WORK INSTRUCTIONS: Without the pictures, print each of the records below exactly as it appears.

LISTED RECORDS:
-*-*-

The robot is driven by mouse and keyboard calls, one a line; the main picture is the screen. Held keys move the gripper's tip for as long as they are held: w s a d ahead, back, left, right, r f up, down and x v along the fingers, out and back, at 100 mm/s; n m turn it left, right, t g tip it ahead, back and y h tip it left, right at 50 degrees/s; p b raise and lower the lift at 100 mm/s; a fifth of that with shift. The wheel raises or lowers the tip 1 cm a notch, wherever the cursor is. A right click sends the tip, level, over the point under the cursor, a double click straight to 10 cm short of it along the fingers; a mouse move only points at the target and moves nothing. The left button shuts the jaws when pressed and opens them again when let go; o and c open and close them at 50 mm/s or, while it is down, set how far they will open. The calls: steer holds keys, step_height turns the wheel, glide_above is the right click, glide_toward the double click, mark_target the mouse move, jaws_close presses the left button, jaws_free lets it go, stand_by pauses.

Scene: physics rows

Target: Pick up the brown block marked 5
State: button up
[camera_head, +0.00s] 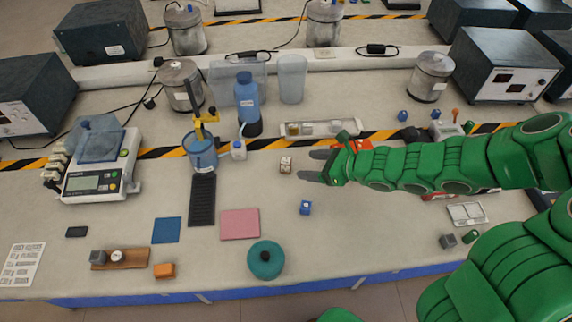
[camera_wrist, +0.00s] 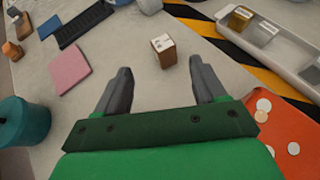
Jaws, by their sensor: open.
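A small brown block (camera_head: 286,165) with a whitish top stands on the bench just left of my gripper (camera_head: 316,166) in the head view. In the wrist view the brown block (camera_wrist: 163,52) is ahead, roughly centred between the open fingers of my gripper (camera_wrist: 160,72) and beyond their tips. There are dark marks on the block, but the number is too small to read. My gripper is open with nothing between its fingers, and it is apart from the block.
A white tray (camera_head: 318,131) lies behind the block. An orange-red item (camera_wrist: 272,130) is close right of my gripper. Bench around the block is clear.

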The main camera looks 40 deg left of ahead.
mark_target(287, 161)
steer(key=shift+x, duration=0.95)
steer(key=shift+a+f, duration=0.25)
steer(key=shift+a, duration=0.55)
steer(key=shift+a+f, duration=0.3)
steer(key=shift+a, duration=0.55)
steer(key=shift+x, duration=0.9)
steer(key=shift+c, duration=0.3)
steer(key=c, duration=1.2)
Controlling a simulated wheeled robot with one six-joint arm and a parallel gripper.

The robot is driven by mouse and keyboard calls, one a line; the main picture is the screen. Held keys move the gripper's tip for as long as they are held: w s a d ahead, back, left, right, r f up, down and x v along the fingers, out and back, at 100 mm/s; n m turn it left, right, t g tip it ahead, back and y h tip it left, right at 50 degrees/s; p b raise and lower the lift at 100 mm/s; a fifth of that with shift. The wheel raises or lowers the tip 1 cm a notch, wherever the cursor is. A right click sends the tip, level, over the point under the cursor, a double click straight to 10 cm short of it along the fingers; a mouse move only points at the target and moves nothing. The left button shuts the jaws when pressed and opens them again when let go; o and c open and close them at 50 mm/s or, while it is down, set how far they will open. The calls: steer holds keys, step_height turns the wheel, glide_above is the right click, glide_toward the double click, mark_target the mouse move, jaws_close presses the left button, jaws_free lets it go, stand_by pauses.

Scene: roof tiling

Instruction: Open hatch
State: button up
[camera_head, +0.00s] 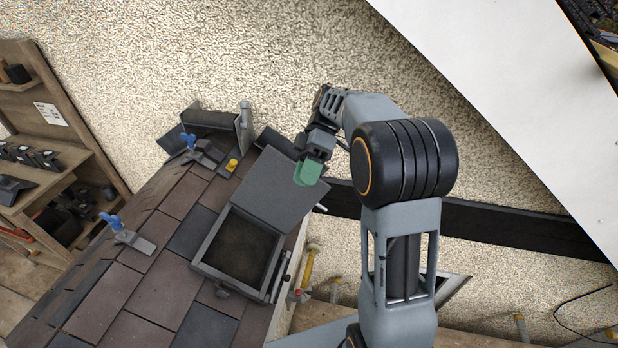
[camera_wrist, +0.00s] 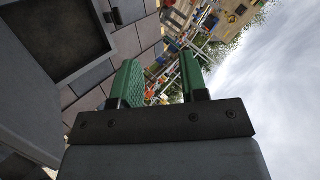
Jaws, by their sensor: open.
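The hatch sits in the tiled roof. Its dark grey lid (camera_head: 270,187) stands raised away from the frame (camera_head: 211,257), and the dark opening (camera_head: 240,250) is uncovered. My gripper (camera_head: 307,173) is at the lid's upper right edge in the head view; I cannot tell whether it touches the lid. In the wrist view the green fingers of my gripper (camera_wrist: 160,80) are apart with nothing between them. The hatch frame (camera_wrist: 88,62) and opening (camera_wrist: 58,35) show at the upper left there, with part of the lid (camera_wrist: 25,120) below.
Blue-handled clamps (camera_head: 128,236) sit on the roof tiles (camera_head: 130,295). A yellow piece (camera_head: 232,165) lies near the ridge end. A wooden shelf (camera_head: 50,130) with tools stands at left. A hammer (camera_head: 306,270) is right of the hatch, by the roof edge.

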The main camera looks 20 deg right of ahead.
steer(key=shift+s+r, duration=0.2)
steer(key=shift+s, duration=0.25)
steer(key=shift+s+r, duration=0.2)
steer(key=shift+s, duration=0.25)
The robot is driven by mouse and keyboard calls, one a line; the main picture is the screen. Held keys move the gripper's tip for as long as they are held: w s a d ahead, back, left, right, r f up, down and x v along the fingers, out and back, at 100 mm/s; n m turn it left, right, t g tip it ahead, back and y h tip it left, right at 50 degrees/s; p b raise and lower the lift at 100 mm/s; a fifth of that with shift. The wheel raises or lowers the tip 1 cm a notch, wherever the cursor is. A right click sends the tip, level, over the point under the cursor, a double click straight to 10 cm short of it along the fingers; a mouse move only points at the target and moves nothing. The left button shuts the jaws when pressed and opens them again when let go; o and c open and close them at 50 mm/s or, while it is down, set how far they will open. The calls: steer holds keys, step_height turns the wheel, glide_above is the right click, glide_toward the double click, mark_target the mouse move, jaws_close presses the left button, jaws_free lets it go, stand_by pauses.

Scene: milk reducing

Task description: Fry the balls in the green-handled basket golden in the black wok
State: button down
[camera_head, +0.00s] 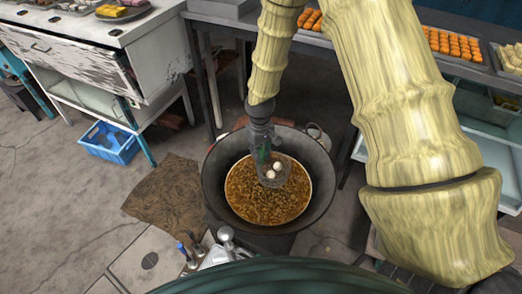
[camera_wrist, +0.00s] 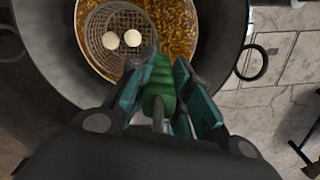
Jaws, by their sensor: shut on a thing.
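The black wok (camera_head: 214,183) stands below my arm, filled with bubbling brown oil (camera_head: 262,205). My gripper (camera_wrist: 158,85) is shut on the green handle (camera_wrist: 160,82) of the wire basket. The wire basket (camera_wrist: 121,20) is over or in the oil; I cannot tell how deep it sits. It shows in the head view (camera_head: 276,180) near the wok's middle. Two pale, whitish balls (camera_wrist: 132,38) lie in the basket. In the head view the gripper hides most of the handle.
A table at the back holds trays of orange pieces (camera_head: 453,44) and pale pieces (camera_head: 512,57). A white cabinet (camera_head: 70,55) stands at the left, with a blue crate (camera_head: 110,143) on the floor. A brown mat (camera_head: 165,195) lies left of the wok. Metal utensils (camera_head: 226,235) stand in front.

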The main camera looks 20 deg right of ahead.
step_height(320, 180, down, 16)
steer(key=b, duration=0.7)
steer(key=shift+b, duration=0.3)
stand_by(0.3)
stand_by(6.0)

-*-*-

OUTPUT FOR THIS EXERCISE:
The robot is driven by mouse and keyboard calls, one a line; the main picture is the screen. Held keys move the gripper's tip for as long as they are held: w s a d ahead, back, left, right, r f up, down and x v along the fingers, out and back, at 100 mm/s; n m turn it left, right, t g tip it ahead, back and y h tip it left, right at 50 degrees/s; p b raise and lower the lift at 100 mm/s; a fifth of that with shift. The wheel raises or lowers the tip 1 cm a notch, wherever the cursor is. A right click sends the tip, level, over the point under the cursor, a double click straight to 10 cm short of it along the fingers; a mouse move only points at the target and moves nothing. The left button shuts the jaws when pressed and opens them again when let go; o and c open and close them at 50 mm/s or, while it is down, set how far they will open. The calls: steer holds keys, step_height turns the wheel, glide_above is the right click, glide_toward the double click, mark_target the mouse move, jaws_close presses the left button, jaws_free lets it go, stand_by pauses.

Scene: physics rows

Target: Pick up the brown block marked 5
State: button up
[camera_head, +0.00s] 
[camera_wrist, +0.00s] 
Jaws, by their sensor: open.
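A small brown block (camera_head: 286,165) with a whitish top stands on the bench just left of my gripper (camera_head: 316,166) in the head view. In the wrist view the brown block (camera_wrist: 163,52) is ahead, roughly centred between the open fingers of my gripper (camera_wrist: 160,72) and beyond their tips. There are dark marks on the block, but the number is too small to read. My gripper is open with nothing between its fingers, and it is apart from the block.
A white tray (camera_head: 318,131) lies behind the block. An orange-red item (camera_wrist: 272,130) is close right of my gripper. Bench around the block is clear.

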The main camera looks 40 deg left of ahead.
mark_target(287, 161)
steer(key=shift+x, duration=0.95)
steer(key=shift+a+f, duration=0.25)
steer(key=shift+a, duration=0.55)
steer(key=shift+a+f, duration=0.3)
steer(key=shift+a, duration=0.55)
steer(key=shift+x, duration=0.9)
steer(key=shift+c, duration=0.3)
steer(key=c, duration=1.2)
Controlling a simulated wheeled robot with one six-joint arm and a parallel gripper.

The robot is driven by mouse and keyboard calls, one a line; the main picture is the screen. Held keys move the gripper's tip for as long as they are held: w s a d ahead, back, left, right, r f up, down and x v along the fingers, out and back, at 100 mm/s; n m turn it left, right, t g tip it ahead, back and y h tip it left, right at 50 degrees/s; p b raise and lower the lift at 100 mm/s; a fifth of that with shift. The wheel raises or lowers the tip 1 cm a notch, wherever the cursor is. A right click sends the tip, level, over the point under the cursor, a double click straight to 10 cm short of it along the fingers; a mouse move only points at the target and moves nothing. The left button shuts the jaws when pressed and opens them again when let go; o and c open and close them at 50 mm/s or, while it is down, set how far they will open. The calls: steer holds keys, step_height turns the wheel, glide_above is the right click, glide_toward the double click, mark_target the mouse move, jaws_close presses the left button, jaws_free lets it go, stand_by pauses.

Scene: roof tiling

Instruction: Open hatch
State: button up
[camera_head, +0.00s] 
[camera_wrist, +0.00s] 
Jaws, by their sensor: open.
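The hatch sits in the tiled roof. Its dark grey lid (camera_head: 270,187) stands raised away from the frame (camera_head: 211,257), and the dark opening (camera_head: 240,250) is uncovered. My gripper (camera_head: 307,173) is at the lid's upper right edge in the head view; I cannot tell whether it touches the lid. In the wrist view the green fingers of my gripper (camera_wrist: 160,80) are apart with nothing between them. The hatch frame (camera_wrist: 88,62) and opening (camera_wrist: 58,35) show at the upper left there, with part of the lid (camera_wrist: 25,120) below.
Blue-handled clamps (camera_head: 128,236) sit on the roof tiles (camera_head: 130,295). A yellow piece (camera_head: 232,165) lies near the ridge end. A wooden shelf (camera_head: 50,130) with tools stands at left. A hammer (camera_head: 306,270) is right of the hatch, by the roof edge.

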The main camera looks 20 deg right of ahead.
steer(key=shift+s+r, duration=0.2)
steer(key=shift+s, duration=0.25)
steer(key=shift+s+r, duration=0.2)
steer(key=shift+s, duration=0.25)
The robot is driven by mouse and keyboard calls, one a line; the main picture is the screen. Held keys move the gripper's tip for as long as they are held: w s a d ahead, back, left, right, r f up, down and x v along the fingers, out and back, at 100 mm/s; n m turn it left, right, t g tip it ahead, back and y h tip it left, right at 50 degrees/s; p b raise and lower the lift at 100 mm/s; a fifth of that with shift. The wheel raises or lowers the tip 1 cm a notch, wherever the cursor is. A right click sends the tip, level, over the point under the cursor, a double click straight to 10 cm short of it along the fingers; a mouse move only points at the target and moves nothing. The left button shuts the jaws when pressed and opens them again when let go; o and c open and close them at 50 mm/s or, while it is down, set how far they will open. The calls: steer holds keys, step_height turns the wheel, glide_above is the right click, glide_toward the double click, mark_target the mouse move, jaws_close presses the left button, jaws_free lets it go, stand_by pauses.

Scene: milk reducing

Task description: Fry the balls in the green-handled basket golden in the black wok
State: button down
[camera_head, +0.00s] 
[camera_wrist, +0.00s] 
Jaws, by their sensor: shut on a thing.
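The black wok (camera_head: 214,183) stands below my arm, filled with bubbling brown oil (camera_head: 262,205). My gripper (camera_wrist: 158,85) is shut on the green handle (camera_wrist: 160,82) of the wire basket. The wire basket (camera_wrist: 121,20) is over or in the oil; I cannot tell how deep it sits. It shows in the head view (camera_head: 276,180) near the wok's middle. Two pale, whitish balls (camera_wrist: 132,38) lie in the basket. In the head view the gripper hides most of the handle.
A table at the back holds trays of orange pieces (camera_head: 453,44) and pale pieces (camera_head: 512,57). A white cabinet (camera_head: 70,55) stands at the left, with a blue crate (camera_head: 110,143) on the floor. A brown mat (camera_head: 165,195) lies left of the wok. Metal utensils (camera_head: 226,235) stand in front.

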The main camera looks 20 deg right of ahead.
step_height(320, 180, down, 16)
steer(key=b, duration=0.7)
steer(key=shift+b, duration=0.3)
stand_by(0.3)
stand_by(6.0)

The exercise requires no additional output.